Thanks maybe the comparisons are not spot on. However, I do know Tsonga was playing in Tallahassee not long ago, was overweight, and happy to get a bag lunch. The point being, not everyone peaks at the same time. Clearly Jesse had a nice run last year when he got his act together including at the US Open, and somehow he seems to be allowed to disappear or the system helps him disappear.

I'd rather beat on the USTA. I haven't attended many pro circuits, but they're interesting in that a bunch of motivated players show up with dreams, do the travel, and then get to wait, or play one match a day, or get turned away for some absurd reason, minute late, alternate. I think tennis in America should borrow from other sports and possibly other nations where competition is KEY. It doesn't take long to realize as a participant on zoo tennis that tennis is more politicized than it is a sport. A lot of talk is around who did and did not get a wild card, etc. Who's in and who's out.

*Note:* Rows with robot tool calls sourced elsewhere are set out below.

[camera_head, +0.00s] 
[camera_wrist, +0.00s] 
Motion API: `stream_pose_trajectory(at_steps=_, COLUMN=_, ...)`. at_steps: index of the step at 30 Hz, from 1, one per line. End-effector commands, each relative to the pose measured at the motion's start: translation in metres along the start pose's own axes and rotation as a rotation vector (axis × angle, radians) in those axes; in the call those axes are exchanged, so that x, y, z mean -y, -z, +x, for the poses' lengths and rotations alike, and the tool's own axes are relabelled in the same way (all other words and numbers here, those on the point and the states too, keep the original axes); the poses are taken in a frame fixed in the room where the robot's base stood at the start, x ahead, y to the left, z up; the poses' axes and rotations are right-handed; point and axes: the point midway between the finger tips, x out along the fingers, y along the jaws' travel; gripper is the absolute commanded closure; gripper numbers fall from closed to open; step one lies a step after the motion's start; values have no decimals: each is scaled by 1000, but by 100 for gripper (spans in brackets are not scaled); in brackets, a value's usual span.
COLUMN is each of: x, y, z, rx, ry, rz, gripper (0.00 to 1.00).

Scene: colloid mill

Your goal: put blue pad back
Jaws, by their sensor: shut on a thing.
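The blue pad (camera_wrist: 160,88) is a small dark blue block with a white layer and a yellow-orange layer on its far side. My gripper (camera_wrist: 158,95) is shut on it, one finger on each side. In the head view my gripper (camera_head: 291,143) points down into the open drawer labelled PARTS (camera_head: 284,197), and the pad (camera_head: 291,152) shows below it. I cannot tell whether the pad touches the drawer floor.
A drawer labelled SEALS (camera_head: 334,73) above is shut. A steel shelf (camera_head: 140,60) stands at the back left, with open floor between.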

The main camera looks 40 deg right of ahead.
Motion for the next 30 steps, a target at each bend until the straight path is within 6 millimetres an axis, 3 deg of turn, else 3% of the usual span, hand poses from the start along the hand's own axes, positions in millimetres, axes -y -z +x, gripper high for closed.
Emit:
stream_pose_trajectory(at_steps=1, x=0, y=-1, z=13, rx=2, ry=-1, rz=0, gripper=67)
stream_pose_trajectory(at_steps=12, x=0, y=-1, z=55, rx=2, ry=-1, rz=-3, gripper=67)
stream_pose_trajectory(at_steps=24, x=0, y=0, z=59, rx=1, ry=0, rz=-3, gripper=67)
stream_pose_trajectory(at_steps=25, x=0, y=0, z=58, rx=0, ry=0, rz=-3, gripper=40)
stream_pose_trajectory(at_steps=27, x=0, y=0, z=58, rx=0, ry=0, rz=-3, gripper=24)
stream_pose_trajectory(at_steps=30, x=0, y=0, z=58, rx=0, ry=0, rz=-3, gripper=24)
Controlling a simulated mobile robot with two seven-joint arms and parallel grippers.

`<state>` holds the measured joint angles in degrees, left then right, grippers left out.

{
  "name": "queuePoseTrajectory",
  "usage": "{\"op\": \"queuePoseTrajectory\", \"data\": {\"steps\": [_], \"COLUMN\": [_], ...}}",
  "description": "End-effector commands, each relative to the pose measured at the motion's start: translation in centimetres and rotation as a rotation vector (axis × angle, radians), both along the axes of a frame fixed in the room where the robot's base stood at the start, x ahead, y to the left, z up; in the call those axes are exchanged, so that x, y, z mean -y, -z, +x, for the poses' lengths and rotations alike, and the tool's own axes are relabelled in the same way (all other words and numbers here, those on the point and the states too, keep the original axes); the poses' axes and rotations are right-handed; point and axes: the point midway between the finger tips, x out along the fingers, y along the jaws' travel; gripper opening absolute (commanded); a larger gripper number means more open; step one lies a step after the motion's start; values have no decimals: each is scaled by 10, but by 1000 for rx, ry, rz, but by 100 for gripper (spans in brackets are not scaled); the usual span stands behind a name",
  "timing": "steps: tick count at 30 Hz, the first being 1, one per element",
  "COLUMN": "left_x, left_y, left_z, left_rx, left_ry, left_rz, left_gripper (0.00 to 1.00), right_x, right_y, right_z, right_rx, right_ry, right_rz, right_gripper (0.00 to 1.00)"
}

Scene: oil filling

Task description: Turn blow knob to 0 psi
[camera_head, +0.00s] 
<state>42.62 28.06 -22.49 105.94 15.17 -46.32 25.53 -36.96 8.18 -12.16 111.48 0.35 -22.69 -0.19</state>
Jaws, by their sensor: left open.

The constant rant is the lack of US quality players. If you're a late bloomer or an after school player - good luck. Bradenton always bragged about making their players on the back 40. Where its battle battle battle, survival of the fittest. The USTA is loaded with alternate lists. On the one hand they support no cut HS school tennis, yet for players who should get to battle battle battle, they can't find enough tournaments to play, or get in. If the USTA wants american players they need to figure out how to give them more opportunities. Consider their play-in tournaments for a wild card, 8 hand selected people get invited, eight? There should be 8 tournaments in 8 regions or there should be a tournament with a 128 player draw. Someone else posted how Alexandra Stevenson has pissed away close to 8 free opportunities this year, competition should have been the message not exclusivity. With other sports an athlete is found or discovered through competition, with the USTA and college tennis, and professional tennis for American players there's a lot of navigation.

zoo tennis and a cup of coffee in the morning, makes my day!